The Kansas City Chiefs kicker Harrison Butker has been subject to a chorus of condemnation after his commencement speech at Benedictine College. The critics have particularly denounced Butker’s claim that his wife believes “her life truly started when she began living her vocation as a wife and as a mother,” embracing “one of the most important titles of all: homemaker.” As a life-long self-described feminist, perhaps I, too, should be offended by this—but I’m in such agreement with the priorities Butker espouses that I recently left my job as a senior attorney for a Fortune 500 company to temporarily be a full-time stay-at-home dad.
Not only is Butker’s message about the importance of “homemaking” and family life worth hearing, but it also applies as much to men as it does to women. Butker correctly points out that “football” and “business” should not be a “distraction” from being a father and a husband. And this for a simple universal truth: Your family matters far more than your job.
My work as an attorney is in a different category than my vocation as a father. For Catholics like Butker and myself, a vocation is not a mere job. It is a calling or mission to serve God in a particular way, and it transforms and remains with us the rest of our lives. Very few careers are also vocations. Jobs can come and go. We can quit and find something better. Even in my highly competitive position, I was fundamentally replaceable. But I am irreplaceable to my family. Whatever influence I’ve had as an attorney pales in comparison to how I affect my family by simply being present for them and, in the case of my kids, showing them the love that only a father can. The rote tasks at work are replaced at home by menial tasks that build a foundation of love and security for my children.
Like Butker's wife, I found that my life started anew with my children. My first daughter and my fatherhood came into existence at the same time; they are inextricably bound together. And in her creation, my vocation as a father was created as well. My identity has been fundamentally transformed: I will be a father forever to my children, and I am powerless to end that mission and that purpose. My only choice is between doing it well and doing it poorly.
It is easier for men to use careers as an excuse to be absent from home, for the burdens of pregnancy and parenthood are uniquely borne by women. Though I give up a lot for my children, it is incomparable to the sacrifices my wife made through the challenges and seeming indignities of pregnancy and labor, let alone the task of caring for a new infant whom she literally sustains with her body. But if we want men to be better fathers and husbands, we can’t simply condemn their absence; we have to also extoll the virtues of marriage, parenthood, and, yes, homemaking.

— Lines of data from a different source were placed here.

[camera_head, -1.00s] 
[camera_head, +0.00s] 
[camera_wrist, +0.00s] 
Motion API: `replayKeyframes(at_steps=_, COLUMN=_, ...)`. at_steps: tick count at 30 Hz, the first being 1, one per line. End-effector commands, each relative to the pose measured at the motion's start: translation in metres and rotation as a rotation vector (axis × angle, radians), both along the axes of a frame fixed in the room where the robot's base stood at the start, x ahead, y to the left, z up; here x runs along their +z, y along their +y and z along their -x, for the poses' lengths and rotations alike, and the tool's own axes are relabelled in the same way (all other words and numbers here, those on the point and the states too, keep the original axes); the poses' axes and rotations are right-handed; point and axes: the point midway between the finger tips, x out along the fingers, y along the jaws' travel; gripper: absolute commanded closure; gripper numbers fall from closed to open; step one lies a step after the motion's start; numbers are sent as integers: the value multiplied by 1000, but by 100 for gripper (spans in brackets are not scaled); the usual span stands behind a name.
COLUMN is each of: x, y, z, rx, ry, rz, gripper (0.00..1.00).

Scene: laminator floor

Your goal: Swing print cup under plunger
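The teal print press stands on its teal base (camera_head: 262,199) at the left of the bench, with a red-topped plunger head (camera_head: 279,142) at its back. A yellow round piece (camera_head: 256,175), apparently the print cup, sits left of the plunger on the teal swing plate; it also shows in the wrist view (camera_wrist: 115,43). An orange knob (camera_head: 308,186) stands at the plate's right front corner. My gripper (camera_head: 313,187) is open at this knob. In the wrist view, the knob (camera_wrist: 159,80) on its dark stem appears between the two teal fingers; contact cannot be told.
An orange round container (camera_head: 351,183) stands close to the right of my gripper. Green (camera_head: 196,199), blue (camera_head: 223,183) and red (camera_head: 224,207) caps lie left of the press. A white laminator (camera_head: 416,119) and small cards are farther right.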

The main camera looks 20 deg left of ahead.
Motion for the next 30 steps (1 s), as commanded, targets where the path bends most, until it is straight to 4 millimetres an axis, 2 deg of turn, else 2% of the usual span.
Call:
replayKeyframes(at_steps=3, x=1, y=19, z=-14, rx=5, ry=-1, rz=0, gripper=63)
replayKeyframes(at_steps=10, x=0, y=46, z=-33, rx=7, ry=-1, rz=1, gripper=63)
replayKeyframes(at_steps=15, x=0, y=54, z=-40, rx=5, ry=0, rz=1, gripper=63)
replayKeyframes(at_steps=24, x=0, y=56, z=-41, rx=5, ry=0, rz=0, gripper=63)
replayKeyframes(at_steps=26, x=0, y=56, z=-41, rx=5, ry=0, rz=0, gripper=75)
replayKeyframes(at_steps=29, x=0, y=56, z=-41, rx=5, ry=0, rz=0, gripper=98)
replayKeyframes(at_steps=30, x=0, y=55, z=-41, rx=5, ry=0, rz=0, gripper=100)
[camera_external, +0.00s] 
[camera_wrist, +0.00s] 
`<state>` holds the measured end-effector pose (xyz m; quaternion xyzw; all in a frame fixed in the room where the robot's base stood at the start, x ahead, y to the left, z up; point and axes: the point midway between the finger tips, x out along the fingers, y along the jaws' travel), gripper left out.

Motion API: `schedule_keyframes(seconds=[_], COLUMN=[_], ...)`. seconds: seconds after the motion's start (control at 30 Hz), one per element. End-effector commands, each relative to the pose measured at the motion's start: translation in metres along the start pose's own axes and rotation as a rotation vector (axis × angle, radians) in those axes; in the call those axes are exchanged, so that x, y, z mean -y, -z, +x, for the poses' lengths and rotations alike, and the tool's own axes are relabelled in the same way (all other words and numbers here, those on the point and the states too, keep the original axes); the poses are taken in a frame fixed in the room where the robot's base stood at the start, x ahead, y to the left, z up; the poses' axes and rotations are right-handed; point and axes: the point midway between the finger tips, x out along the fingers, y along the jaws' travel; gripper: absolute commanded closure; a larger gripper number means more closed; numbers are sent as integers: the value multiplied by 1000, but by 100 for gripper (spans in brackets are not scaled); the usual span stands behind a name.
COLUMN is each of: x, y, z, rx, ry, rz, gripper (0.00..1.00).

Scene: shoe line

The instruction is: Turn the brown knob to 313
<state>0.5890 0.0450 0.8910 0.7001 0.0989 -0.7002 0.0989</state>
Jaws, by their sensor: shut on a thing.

“Homemaking” is often considered less valuable, less fulfilling, and less important than a career. But precisely the reverse is true. A homemaker is not a house maid, but an educator and the architect who builds the moral foundation for what Catholics refer to as the domestic church. That responsibility is as noble and important as any, and much harder than most. The original feminists, like Mary Wollstonecraft and others, pushed for women to have careers and political influence, but they never denigrated the primacy of home life and motherhood. Rather, they saw motherhood as fostering precisely those virtues our society needs, and they called for men to lead equally virtuous lives, with home always at the center.
As the company I worked for began to be less family-friendly, my wife and I had our fourth child and began to homeschool the older ones. It was no longer possible to be the employee my workplace wanted and the husband and father my family needed. My career was the appropriate sacrifice, and I decided to walk away from it for a while. I was incredibly blessed with the freedom to do this. And my parents had also set an example for me. For non-religious reasons, my mother had turned away from her promising career to homeschool her three sons, and my dad rejected numerous career advancement opportunities to spend more time at home. They modeled for me the value of putting family life first, and sacrificing much for it. For that, I am very grateful, and I hope to model the same for my children—to show them that our career choices should be ordered, as much as possible, to serve our family.
Some have asked why Butker delivered this message at a graduation ceremony. But it is precisely new graduates who should hear it: Keep your priorities in their proper place, lest you chase the lesser good at the expense of the greater one. Butker should not be criticized for speaking that simple truth out loud.
Darren Geist is a practicing attorney.